Quick Trade Secret Wins Are Tough, Ninth Circuit Ruling Shows

October 19, 2020

Bloomberg Law

Jim Pooley was quoted in an edition of Bloomberg Law on October 19, 2020. His comments are presented below, and you can read the full text of the article by clicking the "Read Article" button.

Unlike other forms of intellectual property, trade secrets are rarely clearly defined anywhere before a lawsuit begins, making it critical for counsel for defendants to know what exactly was allegedly stolen. But at such an early stage in the litigation, even overbroad or ambiguous claims of trade secrets require motions seeking clarity, not pre-discovery victory, intellectual property attorney James Pooley of James Pooley PLC said.

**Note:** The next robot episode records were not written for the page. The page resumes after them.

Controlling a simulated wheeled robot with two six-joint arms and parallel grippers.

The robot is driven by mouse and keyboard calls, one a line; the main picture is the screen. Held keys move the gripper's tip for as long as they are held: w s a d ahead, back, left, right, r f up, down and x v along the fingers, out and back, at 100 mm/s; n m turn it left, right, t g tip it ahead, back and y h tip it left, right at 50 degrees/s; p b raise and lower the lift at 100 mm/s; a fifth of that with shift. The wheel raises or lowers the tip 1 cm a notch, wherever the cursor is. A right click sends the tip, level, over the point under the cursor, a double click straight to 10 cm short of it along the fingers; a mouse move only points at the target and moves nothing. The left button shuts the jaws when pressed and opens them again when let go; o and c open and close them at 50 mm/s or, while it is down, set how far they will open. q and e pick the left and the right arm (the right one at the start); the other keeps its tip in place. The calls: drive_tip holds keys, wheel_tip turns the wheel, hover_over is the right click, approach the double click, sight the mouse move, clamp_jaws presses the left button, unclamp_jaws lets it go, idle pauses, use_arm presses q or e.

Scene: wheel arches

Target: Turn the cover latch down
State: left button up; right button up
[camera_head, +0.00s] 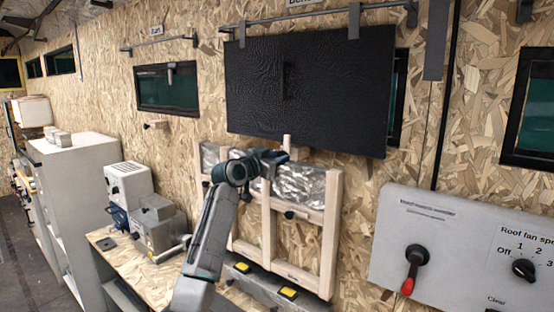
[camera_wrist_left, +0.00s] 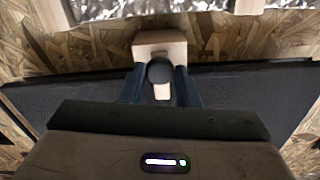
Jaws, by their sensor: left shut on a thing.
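The black cover (camera_head: 308,85) hangs from a rail over a window. It also shows in the left wrist view (camera_wrist_left: 250,95), where the scene looks upside down. The wooden cover latch (camera_head: 287,142) sits at the cover's lower edge, its narrow arm pointing up over that edge. In the left wrist view its pale block (camera_wrist_left: 160,45) has a dark round pivot in front and the narrow arm on the cover side. My left gripper (camera_head: 277,157) reaches it from below, its two blue fingers (camera_wrist_left: 161,88) shut on the latch, one on each side. My right gripper is out of view.
A wooden frame with silvery foil panels (camera_head: 300,184) stands on the wall just below the latch. A grey control panel (camera_head: 460,250) with a red-tipped lever (camera_head: 410,275) is at right. Grey machines (camera_head: 158,225) stand on a bench at left.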

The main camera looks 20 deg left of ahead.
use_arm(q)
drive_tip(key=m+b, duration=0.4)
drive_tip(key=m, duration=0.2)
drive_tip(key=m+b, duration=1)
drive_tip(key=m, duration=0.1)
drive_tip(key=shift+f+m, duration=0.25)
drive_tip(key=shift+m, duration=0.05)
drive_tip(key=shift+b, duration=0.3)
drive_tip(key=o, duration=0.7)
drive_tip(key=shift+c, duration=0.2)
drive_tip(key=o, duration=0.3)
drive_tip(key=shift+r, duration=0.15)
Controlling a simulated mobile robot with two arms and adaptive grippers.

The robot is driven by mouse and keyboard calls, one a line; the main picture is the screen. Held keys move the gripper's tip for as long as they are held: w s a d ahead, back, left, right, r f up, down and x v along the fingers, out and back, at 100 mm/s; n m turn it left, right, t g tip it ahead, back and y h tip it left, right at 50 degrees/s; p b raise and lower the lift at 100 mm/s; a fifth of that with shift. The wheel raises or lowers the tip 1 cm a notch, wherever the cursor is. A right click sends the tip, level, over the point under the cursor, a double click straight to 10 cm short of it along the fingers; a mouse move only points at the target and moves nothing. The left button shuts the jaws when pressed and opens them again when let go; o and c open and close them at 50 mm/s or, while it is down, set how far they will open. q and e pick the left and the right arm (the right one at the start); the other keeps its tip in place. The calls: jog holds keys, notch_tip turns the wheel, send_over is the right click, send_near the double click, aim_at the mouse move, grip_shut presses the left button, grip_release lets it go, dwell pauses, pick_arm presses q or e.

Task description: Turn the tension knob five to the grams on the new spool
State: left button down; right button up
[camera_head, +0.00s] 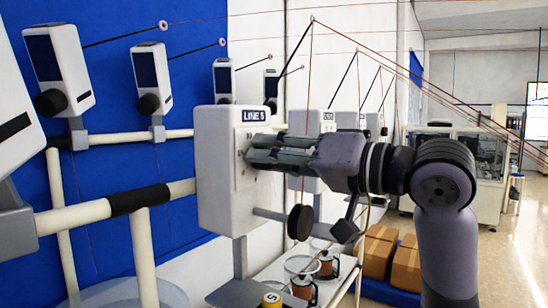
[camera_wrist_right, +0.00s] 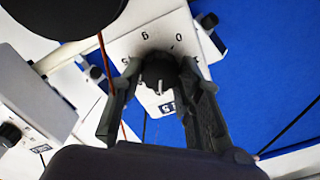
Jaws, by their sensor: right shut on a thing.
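The white tension box marked LINE 5 (camera_head: 215,160) stands left of centre in the head view. My right gripper (camera_head: 252,155) reaches its front face from the right and hides the knob there. In the right wrist view the black tension knob (camera_wrist_right: 158,72) sits between the fingertips of my right gripper (camera_wrist_right: 160,66), which is shut on it. Printed figures and marks surround the knob on the white face; its pointer is hard to make out. My left gripper is not in view.
A dark round disc (camera_head: 300,222) hangs below the right gripper. Thin red threads run down past the arm. Similar white boxes (camera_head: 58,68) line the blue wall on a pale rail (camera_head: 75,217). Cardboard boxes (camera_head: 380,248) stand behind at the right.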

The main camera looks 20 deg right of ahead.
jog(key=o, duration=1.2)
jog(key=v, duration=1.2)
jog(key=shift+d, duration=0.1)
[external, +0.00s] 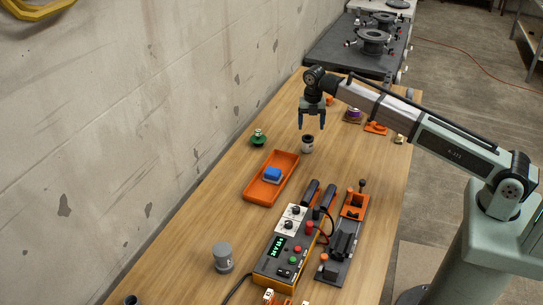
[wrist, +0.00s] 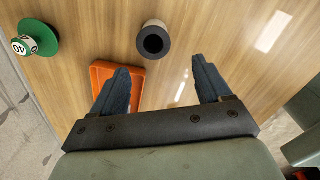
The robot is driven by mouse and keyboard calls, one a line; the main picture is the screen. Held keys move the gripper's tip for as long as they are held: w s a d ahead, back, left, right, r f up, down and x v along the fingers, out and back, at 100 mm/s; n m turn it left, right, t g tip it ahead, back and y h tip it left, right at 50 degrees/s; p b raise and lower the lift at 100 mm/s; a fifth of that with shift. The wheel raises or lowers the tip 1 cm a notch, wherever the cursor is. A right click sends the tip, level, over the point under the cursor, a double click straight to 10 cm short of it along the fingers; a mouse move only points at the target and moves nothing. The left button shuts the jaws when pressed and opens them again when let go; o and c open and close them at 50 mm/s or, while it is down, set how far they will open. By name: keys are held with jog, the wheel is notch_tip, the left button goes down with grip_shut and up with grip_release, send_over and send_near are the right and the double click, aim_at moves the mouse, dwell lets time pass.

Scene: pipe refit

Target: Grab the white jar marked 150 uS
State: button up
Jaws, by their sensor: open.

“My impression was the real lesson of the case is ‘Don’t try to challenge the sufficiency of a trade secrets identification with an early motion for summary judgment,’” said Pooley, who focuses on trade secrets cases and practices in California, where the case originated.

ETC’s summary judgment motion “put all its marbles on a risky maneuver, when it could have made a lower risk procedural attack,” he said.


Pooley said he could see how one could worry the decision takes the decision on what constituted a viable trade secret claim out of the hands of judges and hands it to a jury. But that reading takes the decision out of its context of a pre-discovery summary judgment motion.

“I think that’s a superficial and strained reading,” Pooley said. “A fair reading is that judges decide whether you’ve rung the bell enough to go forward, juries decide whether you’ve proved the case.”